Instructions for the task
List, from the lines below, each one with "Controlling" in it.

Entries
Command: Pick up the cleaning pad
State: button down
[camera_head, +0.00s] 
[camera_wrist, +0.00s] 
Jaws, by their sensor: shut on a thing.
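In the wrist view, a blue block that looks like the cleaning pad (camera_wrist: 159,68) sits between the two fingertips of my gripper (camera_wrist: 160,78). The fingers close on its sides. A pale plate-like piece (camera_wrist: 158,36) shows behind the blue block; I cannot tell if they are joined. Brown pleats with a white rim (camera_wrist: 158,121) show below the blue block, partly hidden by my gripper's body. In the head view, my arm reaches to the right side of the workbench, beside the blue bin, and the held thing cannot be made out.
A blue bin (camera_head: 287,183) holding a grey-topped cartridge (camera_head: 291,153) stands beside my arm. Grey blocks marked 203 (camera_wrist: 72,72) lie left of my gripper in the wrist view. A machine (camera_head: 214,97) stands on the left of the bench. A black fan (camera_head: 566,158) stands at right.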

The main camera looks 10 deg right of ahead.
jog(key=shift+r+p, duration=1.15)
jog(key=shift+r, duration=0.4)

...

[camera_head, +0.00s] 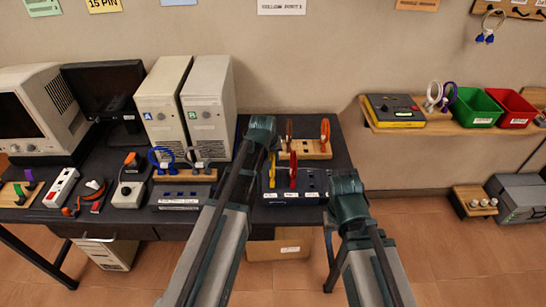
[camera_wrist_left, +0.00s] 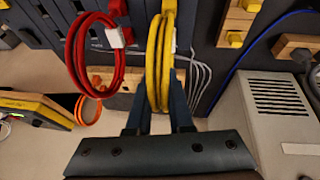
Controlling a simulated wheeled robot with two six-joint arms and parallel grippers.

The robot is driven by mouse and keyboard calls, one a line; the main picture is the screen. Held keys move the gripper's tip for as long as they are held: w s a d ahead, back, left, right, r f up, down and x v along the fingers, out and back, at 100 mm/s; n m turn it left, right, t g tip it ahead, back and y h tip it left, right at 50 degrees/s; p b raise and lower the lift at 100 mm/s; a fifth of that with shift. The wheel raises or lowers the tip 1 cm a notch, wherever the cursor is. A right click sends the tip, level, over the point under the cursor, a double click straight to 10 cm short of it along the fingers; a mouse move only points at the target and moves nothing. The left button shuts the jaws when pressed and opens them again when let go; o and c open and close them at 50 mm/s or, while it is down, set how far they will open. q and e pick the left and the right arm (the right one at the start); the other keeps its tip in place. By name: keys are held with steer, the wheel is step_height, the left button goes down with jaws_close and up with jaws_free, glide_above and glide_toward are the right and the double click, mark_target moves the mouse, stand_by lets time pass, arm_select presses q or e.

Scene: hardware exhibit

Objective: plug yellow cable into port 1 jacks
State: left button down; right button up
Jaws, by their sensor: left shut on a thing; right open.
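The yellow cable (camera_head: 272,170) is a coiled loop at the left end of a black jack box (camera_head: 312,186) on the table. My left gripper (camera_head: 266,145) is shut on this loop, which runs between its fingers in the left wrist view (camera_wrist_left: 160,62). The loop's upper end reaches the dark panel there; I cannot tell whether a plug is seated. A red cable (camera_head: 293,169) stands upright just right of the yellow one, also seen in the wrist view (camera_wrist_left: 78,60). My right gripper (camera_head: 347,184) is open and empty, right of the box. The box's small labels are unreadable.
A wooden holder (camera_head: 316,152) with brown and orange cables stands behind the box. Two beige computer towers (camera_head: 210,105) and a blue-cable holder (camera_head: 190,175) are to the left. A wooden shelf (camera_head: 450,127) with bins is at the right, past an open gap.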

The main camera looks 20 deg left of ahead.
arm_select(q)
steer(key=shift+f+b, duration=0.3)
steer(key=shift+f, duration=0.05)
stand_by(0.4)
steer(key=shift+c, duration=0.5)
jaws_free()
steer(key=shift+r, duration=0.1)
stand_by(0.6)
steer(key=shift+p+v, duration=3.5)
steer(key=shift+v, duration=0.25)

...

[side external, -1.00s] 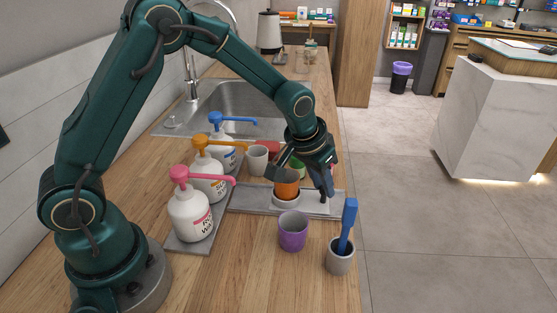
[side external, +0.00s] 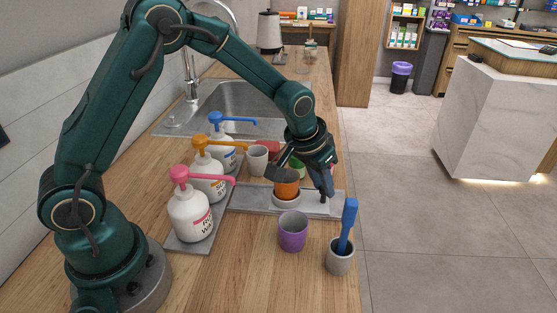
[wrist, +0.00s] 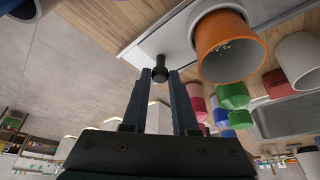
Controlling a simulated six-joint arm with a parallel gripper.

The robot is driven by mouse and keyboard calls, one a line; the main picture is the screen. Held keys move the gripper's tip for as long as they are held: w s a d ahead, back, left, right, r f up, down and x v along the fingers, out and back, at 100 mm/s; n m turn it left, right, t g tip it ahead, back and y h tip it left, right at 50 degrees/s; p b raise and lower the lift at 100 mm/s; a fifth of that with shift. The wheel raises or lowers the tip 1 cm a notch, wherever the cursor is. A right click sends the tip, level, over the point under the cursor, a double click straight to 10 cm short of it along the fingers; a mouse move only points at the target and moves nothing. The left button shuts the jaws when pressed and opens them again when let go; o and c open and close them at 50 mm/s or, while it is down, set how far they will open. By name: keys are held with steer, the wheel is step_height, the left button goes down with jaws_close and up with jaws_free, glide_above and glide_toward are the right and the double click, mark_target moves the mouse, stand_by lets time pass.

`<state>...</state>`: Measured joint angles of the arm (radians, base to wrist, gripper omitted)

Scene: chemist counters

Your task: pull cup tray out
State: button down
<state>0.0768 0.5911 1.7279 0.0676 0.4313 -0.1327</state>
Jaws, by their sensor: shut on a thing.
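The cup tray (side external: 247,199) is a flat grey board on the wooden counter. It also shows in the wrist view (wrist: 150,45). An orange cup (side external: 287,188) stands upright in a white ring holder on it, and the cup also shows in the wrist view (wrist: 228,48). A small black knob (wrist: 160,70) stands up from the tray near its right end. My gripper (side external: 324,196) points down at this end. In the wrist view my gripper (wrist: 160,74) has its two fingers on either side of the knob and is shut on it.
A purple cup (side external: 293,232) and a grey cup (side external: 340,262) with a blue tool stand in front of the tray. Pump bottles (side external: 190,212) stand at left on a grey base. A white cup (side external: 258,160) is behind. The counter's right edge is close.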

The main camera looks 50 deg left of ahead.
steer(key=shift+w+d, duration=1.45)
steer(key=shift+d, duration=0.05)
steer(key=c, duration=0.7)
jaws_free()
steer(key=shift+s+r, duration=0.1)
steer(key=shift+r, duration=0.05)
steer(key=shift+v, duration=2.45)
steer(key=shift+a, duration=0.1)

Solved exercise
Controlling a simulated wheeled robot with two six-joint arms and parallel grippers.
Controlling a simulated six-joint arm with a parallel gripper.

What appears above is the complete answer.